Peck contends in the lawsuit that his research indicates that Essex Veterans Memorial Hall Inc. forfeited its non-profit status in 1971 after failing to file required annual reports with the Secretary of the State’s Office. The suit also contends a newer Essex Veterans Memorial Hall Inc. established in 1993 has also not filed required reports for recent years. EVMH is governed by a board of directors that is comprised of area veterans. The lawsuit also claims the bar operation at the hall is under investigation by the state Liquor Control Division for alleged violations of liquor control laws.
Peck, in a recent statement on the case, said Bergeron is asking the court to clarify the status of the property and the Essex Veterans Memorial Hall Inc. organization that is charged with supervising it. He said Begeron wants the property to be maintained as a meeting hall for area veterans.

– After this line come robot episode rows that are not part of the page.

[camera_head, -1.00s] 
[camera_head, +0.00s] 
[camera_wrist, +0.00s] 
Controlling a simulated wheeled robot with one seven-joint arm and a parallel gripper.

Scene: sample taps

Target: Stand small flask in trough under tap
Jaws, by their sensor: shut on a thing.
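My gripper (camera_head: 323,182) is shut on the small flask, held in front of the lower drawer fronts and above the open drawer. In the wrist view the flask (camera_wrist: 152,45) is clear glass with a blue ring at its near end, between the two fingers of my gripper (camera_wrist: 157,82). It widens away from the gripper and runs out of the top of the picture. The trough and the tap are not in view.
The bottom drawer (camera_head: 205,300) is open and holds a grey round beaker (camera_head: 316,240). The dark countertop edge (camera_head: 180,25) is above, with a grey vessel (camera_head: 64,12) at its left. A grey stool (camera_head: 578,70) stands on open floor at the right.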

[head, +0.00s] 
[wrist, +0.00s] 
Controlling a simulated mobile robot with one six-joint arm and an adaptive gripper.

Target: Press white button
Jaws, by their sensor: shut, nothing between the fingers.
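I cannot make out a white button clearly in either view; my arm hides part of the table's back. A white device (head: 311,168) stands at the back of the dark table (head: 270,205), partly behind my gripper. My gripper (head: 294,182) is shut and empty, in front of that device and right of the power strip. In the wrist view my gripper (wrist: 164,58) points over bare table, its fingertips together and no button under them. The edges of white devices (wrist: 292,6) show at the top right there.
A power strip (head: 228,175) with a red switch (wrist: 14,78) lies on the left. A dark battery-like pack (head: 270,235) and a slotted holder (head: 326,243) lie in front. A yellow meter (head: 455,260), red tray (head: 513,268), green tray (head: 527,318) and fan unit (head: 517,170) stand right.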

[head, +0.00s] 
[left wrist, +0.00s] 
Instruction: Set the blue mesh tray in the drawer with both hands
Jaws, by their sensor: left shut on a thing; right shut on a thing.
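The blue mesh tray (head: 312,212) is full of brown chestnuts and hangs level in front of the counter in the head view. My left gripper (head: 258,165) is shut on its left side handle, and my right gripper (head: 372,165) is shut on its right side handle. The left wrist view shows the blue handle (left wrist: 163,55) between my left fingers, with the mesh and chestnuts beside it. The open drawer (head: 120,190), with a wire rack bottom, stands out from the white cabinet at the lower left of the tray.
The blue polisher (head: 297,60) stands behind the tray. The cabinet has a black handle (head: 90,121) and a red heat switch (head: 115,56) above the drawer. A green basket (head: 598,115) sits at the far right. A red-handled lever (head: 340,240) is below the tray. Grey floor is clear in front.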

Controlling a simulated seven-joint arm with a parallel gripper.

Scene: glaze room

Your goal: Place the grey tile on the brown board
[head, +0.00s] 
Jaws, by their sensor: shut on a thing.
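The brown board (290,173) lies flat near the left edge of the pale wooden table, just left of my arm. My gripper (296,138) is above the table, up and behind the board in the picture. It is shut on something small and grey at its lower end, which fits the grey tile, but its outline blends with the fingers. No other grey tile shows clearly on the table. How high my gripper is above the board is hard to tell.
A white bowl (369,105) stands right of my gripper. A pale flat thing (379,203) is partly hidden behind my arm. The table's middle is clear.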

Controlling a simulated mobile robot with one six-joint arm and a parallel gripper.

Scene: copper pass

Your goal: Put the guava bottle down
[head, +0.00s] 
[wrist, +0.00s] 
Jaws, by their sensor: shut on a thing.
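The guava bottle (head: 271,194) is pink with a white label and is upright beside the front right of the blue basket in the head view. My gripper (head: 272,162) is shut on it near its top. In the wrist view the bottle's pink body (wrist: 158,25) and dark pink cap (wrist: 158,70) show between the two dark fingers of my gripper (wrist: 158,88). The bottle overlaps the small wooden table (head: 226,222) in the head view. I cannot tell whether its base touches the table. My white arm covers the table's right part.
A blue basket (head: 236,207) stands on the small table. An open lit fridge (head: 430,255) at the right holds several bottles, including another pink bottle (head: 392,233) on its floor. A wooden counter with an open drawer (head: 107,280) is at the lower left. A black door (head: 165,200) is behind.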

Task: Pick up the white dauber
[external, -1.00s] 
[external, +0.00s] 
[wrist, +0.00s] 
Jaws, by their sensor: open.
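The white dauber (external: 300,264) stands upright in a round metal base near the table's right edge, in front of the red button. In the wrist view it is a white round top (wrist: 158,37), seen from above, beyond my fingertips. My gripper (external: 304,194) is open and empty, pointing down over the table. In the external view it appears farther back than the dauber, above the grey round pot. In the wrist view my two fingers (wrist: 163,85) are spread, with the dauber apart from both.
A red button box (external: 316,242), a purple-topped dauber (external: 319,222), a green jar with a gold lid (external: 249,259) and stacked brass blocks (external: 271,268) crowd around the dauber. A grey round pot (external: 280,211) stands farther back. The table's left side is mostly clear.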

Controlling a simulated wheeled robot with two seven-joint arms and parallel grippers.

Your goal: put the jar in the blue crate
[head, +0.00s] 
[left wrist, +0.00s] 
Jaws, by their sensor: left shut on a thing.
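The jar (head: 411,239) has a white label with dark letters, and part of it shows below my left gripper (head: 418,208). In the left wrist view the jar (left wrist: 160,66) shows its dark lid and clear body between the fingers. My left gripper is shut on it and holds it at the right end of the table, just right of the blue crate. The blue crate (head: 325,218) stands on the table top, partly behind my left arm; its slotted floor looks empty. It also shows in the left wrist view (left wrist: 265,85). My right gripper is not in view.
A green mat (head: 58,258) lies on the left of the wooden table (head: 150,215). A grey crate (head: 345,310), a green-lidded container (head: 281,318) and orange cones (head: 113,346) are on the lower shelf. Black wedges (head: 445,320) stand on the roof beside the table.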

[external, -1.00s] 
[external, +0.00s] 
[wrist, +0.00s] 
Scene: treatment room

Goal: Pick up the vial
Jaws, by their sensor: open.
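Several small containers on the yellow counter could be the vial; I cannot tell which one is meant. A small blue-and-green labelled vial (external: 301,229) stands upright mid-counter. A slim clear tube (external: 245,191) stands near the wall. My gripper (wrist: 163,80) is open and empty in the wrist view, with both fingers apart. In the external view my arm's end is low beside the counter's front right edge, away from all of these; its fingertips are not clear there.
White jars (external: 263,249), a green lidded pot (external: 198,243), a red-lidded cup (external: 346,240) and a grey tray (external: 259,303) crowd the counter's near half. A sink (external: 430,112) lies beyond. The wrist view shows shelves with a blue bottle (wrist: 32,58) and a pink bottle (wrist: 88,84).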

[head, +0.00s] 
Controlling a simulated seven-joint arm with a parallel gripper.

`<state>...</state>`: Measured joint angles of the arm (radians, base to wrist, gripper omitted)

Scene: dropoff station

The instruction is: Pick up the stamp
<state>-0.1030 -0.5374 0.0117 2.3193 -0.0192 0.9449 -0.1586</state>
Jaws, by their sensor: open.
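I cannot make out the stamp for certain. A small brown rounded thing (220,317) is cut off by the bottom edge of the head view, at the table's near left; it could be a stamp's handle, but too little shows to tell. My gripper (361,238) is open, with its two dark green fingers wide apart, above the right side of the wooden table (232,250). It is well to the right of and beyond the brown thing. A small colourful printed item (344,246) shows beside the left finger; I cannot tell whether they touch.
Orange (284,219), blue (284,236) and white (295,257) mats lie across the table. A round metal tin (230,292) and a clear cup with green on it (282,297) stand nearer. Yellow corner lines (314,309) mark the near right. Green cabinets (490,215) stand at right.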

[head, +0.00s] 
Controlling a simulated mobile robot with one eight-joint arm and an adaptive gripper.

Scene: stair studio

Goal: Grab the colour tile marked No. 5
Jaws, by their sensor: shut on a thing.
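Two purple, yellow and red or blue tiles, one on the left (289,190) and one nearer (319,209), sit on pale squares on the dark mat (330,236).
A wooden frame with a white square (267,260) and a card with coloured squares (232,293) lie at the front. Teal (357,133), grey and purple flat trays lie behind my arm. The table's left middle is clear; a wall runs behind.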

Jerry Lamark, a Chester resident who is the current president of EVMH, this week declined to comment on details of the lawsuit. Lamark said the hall remains open seven days each week, and continues to offer the meeting room for use by the VFW or any other veterans organizations. Lamark said the hall’s board of directors has retained an attorney, and are working to resolve any outstanding issues related to operation of the bar. “We’re trying to save the hall,” he said.
First Selectman Norman Needleman said last week the town views lawsuit as “an internal issue” for the veterans groups, and would like to limit its involvement in the case. “I want them to resolve their issues and function to the benefit of local veterans,” he said. The board of selectmen has discussed the lawsuit in closed sessions at two recent meetings.